** BEGIN Material provided **

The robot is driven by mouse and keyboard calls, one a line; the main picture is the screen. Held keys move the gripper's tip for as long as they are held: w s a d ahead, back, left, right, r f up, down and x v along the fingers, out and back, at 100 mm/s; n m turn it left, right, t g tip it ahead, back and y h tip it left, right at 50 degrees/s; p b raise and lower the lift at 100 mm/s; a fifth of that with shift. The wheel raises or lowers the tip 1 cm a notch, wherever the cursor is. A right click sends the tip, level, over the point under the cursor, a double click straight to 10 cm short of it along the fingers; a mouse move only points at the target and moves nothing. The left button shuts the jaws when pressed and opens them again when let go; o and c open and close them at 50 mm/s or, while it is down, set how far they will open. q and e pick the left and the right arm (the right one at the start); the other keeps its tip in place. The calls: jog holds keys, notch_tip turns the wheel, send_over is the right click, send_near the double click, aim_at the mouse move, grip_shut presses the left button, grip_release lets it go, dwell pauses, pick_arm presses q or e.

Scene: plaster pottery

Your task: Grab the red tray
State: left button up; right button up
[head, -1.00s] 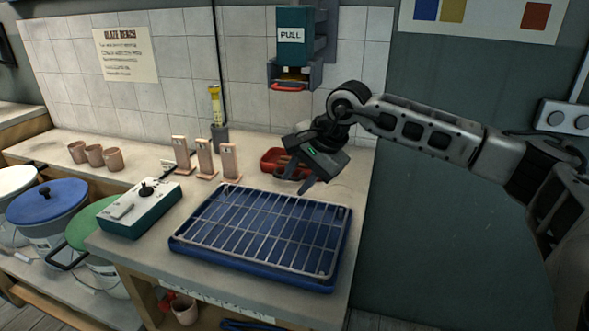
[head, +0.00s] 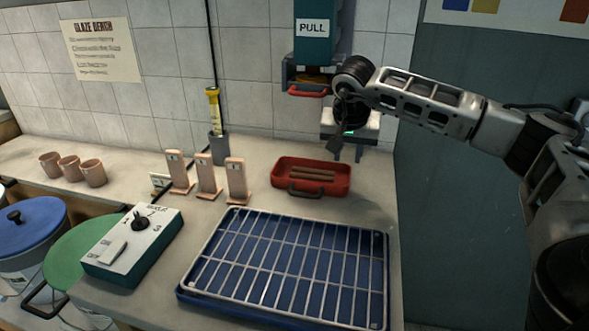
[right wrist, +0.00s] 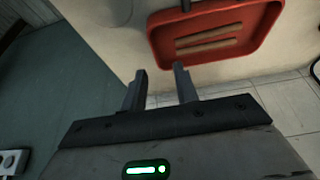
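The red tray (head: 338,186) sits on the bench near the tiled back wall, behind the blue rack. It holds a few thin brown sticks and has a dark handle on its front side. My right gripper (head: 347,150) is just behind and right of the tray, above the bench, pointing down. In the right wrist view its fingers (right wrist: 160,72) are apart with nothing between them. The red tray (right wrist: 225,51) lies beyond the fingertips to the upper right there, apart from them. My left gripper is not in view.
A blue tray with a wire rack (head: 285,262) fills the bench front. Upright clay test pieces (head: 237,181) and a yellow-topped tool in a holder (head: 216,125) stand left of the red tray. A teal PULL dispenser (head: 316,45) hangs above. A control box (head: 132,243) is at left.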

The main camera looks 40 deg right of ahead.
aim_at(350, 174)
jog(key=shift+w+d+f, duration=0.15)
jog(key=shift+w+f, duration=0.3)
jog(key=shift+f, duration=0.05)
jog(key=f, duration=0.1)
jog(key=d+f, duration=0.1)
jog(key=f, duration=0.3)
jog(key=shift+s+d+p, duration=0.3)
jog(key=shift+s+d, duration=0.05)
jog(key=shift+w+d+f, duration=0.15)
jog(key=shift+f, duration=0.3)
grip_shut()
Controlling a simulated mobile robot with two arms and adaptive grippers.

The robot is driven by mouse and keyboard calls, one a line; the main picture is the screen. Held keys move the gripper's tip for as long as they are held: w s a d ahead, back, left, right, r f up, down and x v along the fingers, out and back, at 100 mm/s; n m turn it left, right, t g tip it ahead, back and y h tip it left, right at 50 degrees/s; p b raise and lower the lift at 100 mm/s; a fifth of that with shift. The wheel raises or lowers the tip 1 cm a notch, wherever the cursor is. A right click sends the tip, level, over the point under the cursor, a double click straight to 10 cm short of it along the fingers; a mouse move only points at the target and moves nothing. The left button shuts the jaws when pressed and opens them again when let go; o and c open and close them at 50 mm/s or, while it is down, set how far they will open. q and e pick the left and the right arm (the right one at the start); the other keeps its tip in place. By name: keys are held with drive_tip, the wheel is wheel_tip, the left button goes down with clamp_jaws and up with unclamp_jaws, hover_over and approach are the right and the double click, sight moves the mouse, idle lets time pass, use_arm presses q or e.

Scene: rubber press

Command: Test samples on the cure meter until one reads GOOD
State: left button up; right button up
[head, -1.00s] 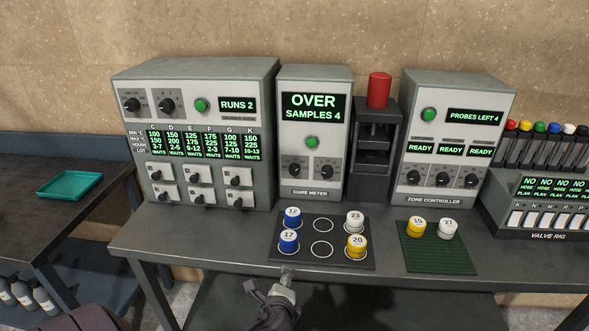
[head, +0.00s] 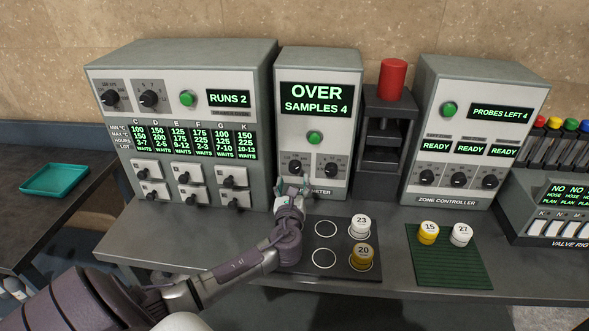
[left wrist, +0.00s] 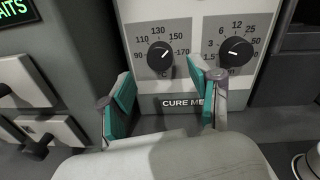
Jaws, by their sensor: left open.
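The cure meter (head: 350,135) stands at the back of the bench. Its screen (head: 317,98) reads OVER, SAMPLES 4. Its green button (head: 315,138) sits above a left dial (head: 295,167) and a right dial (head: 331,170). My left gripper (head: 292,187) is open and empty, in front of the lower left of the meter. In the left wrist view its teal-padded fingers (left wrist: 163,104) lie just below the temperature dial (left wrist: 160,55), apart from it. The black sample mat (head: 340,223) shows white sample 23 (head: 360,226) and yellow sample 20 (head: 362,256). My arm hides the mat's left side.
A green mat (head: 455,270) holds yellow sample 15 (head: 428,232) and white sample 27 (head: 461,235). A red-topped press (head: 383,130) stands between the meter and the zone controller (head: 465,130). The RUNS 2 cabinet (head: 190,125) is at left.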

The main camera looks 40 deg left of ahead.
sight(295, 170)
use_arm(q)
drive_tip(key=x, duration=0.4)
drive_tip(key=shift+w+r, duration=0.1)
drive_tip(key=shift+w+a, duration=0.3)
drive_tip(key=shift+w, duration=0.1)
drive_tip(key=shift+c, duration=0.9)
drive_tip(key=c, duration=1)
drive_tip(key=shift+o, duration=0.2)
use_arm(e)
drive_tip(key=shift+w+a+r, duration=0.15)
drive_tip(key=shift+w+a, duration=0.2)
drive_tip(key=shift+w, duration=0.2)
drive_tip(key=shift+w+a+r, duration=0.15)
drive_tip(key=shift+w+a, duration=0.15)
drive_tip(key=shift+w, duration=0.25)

** END Material provided **

Written exercise
Search the preceding listing for the word "Scene" and pull out every line that holds it.

Response to the exercise
Scene: plaster pottery
Scene: rubber press

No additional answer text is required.